- [WHAT IS ASKED]
Scan the data below for the string "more". Copy every line where it appears.

- [MATERIAL FOR THE TASK]
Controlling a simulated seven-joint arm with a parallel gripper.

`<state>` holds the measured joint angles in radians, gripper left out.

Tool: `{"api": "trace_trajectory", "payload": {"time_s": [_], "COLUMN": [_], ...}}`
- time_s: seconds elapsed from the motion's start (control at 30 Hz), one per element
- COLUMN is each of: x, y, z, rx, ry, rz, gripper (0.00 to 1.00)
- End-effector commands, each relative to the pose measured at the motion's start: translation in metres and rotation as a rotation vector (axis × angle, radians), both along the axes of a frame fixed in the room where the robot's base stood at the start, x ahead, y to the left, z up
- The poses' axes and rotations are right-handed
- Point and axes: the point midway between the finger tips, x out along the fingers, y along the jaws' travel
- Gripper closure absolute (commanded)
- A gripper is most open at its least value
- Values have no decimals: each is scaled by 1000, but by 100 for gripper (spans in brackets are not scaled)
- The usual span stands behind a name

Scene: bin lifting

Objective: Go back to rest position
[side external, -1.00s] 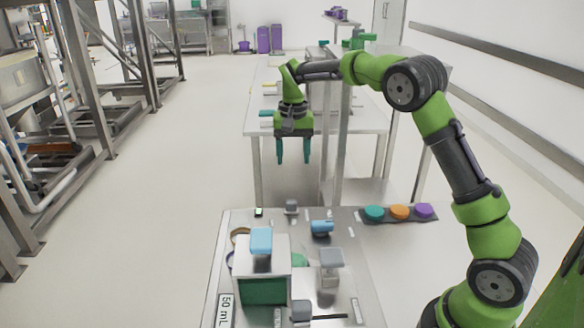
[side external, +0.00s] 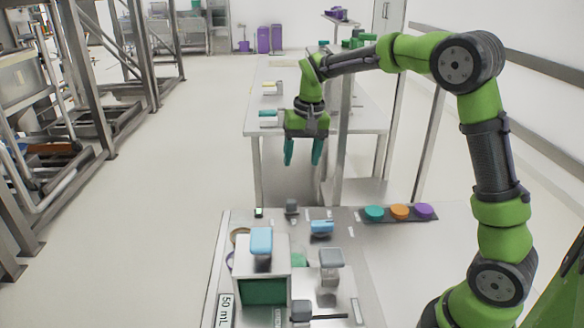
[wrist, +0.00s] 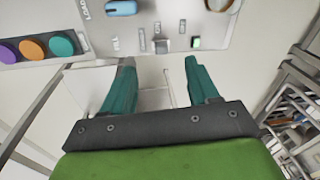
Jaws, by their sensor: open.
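My gripper (side external: 303,152) hangs with its teal fingers pointing down, above and beyond the far edge of the metal work panel (side external: 362,290). The fingers are apart with nothing between them. In the wrist view the open gripper (wrist: 158,75) shows its two teal fingers, with the panel (wrist: 180,28) at the top of the picture. My green and black arm reaches in from the right side.
The panel carries a white and green box (side external: 264,290) with a blue top, a blue knob (side external: 322,227) and grey knobs. Teal, orange and purple buttons (side external: 399,212) sit at its right. A white table (side external: 262,118) stands behind. Open floor lies left.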

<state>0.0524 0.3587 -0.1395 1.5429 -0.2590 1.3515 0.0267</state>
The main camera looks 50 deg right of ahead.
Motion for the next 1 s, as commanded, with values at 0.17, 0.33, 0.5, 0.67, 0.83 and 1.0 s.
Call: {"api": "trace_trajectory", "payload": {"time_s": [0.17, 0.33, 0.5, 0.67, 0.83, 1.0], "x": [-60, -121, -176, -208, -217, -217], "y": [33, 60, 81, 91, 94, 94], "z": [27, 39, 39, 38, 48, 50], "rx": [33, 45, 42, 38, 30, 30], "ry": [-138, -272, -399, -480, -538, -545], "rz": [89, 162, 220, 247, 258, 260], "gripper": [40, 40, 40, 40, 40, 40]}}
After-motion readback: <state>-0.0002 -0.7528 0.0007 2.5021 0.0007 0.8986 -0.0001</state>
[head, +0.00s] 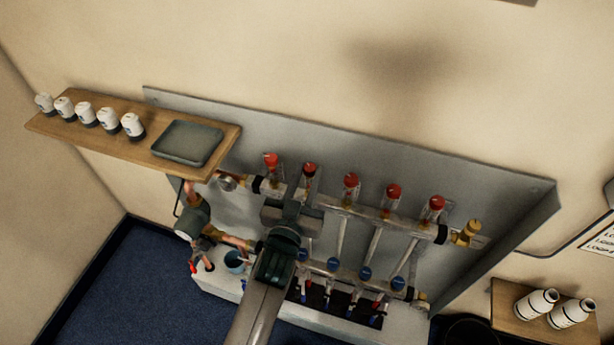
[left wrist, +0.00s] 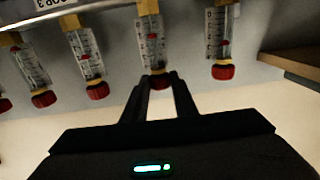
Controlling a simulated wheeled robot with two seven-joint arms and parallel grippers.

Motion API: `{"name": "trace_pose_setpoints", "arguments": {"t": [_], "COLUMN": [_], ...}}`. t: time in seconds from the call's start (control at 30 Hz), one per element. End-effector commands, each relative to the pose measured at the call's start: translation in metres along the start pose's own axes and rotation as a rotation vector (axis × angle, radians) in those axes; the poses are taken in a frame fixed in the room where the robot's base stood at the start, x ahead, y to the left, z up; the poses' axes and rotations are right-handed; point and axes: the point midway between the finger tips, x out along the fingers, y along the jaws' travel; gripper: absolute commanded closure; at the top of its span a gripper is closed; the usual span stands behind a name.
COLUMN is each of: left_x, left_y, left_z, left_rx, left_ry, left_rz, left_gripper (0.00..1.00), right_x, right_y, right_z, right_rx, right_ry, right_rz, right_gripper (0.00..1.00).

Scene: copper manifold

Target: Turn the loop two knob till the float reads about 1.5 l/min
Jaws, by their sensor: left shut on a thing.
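Several flow tubes with red knobs stand in a row on the copper manifold (head: 375,212). My left gripper (left wrist: 160,84) is shut on the red knob second from the left in the head view, the loop two knob (head: 310,167). In the left wrist view the picture is turned over, and this knob (left wrist: 159,82) sits between the fingertips, partly hidden by them. Its clear tube (left wrist: 150,38) shows a small red float mark about midway; the scale is too small to read. My right gripper is not in view.
The leftmost knob (head: 270,160) and the third knob (head: 351,179) stand close on either side. A wooden shelf (head: 85,138) with white-capped bottles and a grey tray (head: 187,143) juts out at the left. Blue knobs (head: 365,272) line the lower bar.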

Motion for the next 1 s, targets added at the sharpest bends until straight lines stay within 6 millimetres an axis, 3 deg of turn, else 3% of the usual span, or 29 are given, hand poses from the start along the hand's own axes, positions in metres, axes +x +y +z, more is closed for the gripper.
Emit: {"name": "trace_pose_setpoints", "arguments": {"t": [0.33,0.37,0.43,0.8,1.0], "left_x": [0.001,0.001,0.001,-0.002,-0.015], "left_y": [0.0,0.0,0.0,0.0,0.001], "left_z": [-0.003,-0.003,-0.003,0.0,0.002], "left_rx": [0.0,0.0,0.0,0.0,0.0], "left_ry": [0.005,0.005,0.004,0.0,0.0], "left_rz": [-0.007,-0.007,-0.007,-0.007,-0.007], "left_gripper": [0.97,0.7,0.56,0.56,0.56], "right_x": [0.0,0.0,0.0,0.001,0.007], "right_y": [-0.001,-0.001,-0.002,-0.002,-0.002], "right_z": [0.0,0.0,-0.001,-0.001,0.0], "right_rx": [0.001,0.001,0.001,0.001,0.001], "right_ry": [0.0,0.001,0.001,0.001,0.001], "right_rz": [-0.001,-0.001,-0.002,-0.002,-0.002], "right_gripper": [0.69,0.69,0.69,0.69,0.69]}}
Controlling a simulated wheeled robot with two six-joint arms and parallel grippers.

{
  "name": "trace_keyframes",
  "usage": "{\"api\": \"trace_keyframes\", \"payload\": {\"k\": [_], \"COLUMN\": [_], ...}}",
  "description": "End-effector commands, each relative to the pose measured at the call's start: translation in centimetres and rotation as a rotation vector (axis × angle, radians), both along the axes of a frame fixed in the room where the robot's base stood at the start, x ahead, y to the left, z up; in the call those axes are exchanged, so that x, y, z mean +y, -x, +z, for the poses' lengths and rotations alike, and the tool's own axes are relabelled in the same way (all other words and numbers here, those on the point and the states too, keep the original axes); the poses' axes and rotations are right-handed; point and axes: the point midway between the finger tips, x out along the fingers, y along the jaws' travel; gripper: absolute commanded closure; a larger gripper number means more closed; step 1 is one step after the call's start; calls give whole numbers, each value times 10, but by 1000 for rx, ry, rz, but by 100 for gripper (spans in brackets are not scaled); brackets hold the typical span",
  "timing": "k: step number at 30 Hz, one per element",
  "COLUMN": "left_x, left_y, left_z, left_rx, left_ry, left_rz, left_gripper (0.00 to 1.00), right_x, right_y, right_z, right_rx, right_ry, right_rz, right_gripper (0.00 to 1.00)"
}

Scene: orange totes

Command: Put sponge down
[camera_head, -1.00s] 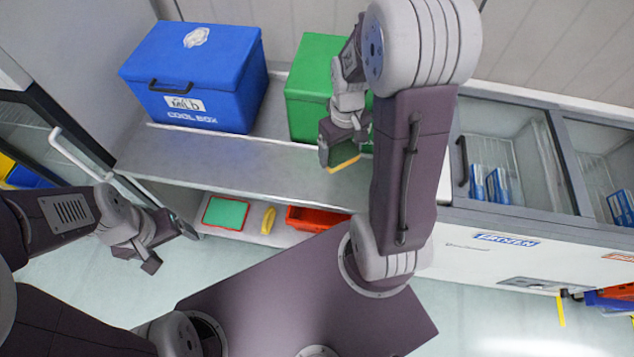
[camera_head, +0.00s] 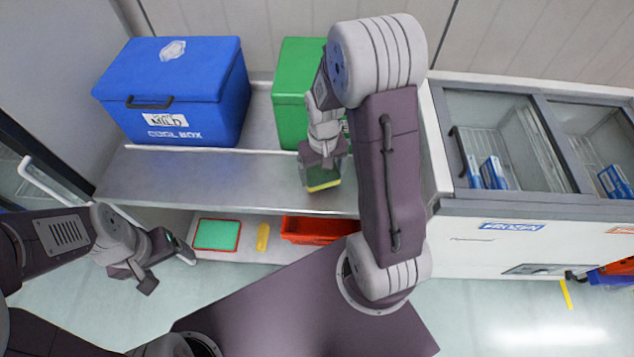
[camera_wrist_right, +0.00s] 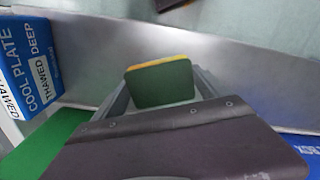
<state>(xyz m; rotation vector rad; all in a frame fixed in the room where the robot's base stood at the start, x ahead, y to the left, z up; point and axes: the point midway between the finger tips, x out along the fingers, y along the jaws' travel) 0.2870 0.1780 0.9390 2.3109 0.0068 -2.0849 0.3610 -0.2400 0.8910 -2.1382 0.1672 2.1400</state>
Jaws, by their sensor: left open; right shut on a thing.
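The sponge (camera_head: 323,184) is yellow with a dark green side. My right gripper (camera_head: 320,170) is shut on it over the steel shelf (camera_head: 230,180), in front of the green box. I cannot tell whether the sponge touches the shelf. In the right wrist view the sponge (camera_wrist_right: 160,84) sits between the fingers of my right gripper (camera_wrist_right: 160,92), its green face toward the camera. My left gripper (camera_head: 168,266) is open and empty at the lower left, beside the low shelf.
A blue cool box (camera_head: 175,90) stands on the shelf's left and a green box (camera_head: 296,90) behind my right gripper. Below are a green tray (camera_head: 217,234), a yellow item (camera_head: 262,237) and a red bin (camera_head: 315,229). A freezer (camera_head: 530,205) stands right. The shelf between is clear.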

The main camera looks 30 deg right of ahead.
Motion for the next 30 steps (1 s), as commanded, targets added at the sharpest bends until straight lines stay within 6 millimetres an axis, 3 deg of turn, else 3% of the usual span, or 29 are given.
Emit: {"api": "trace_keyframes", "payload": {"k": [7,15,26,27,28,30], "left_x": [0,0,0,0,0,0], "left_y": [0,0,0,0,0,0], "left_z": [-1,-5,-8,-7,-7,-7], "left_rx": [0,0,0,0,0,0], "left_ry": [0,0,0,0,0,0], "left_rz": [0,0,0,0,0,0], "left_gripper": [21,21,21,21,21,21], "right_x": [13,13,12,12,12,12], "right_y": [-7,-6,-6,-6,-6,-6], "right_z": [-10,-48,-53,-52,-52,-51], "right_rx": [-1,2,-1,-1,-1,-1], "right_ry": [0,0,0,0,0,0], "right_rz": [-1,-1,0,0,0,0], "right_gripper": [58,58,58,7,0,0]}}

- [SOLUTION FOR THIS TASK]
Motion for the next 1 s, targets added at the sharpest bends until straight lines stay within 6 millimetres an axis, 3 deg of turn, else 3% of the usual span, or 29 are given, hand poses from the start along the hand's own axes, positions in metres, axes +x +y +z, more is closed for the gripper.
  "description": "End-effector commands, each relative to the pose measured at the call's start: translation in centimetres and rotation as a rotation vector (axis × angle, radians), both along the axes of a frame fixed in the room where the robot's base stood at the start, x ahead, y to the left, z up; in the call those axes are exchanged, so that x, y, z mean +y, -x, +z, for the poses' lengths and rotations alike, and the tool's own axes are relabelled in the same way (all other words and numbers here, those on the point and the states too, keep the original axes); the poses' axes and rotations are right-handed; point and axes: the point midway between the finger tips, x out along the fingers, y along the jaws' travel; gripper: absolute commanded closure; a larger gripper number means more closed; step 1 is one step after the call's start; calls give whole numbers, each value times 10, but by 1000 for rx, ry, rz, but by 100 for gripper (spans in brackets are not scaled); brackets hold the typical span",

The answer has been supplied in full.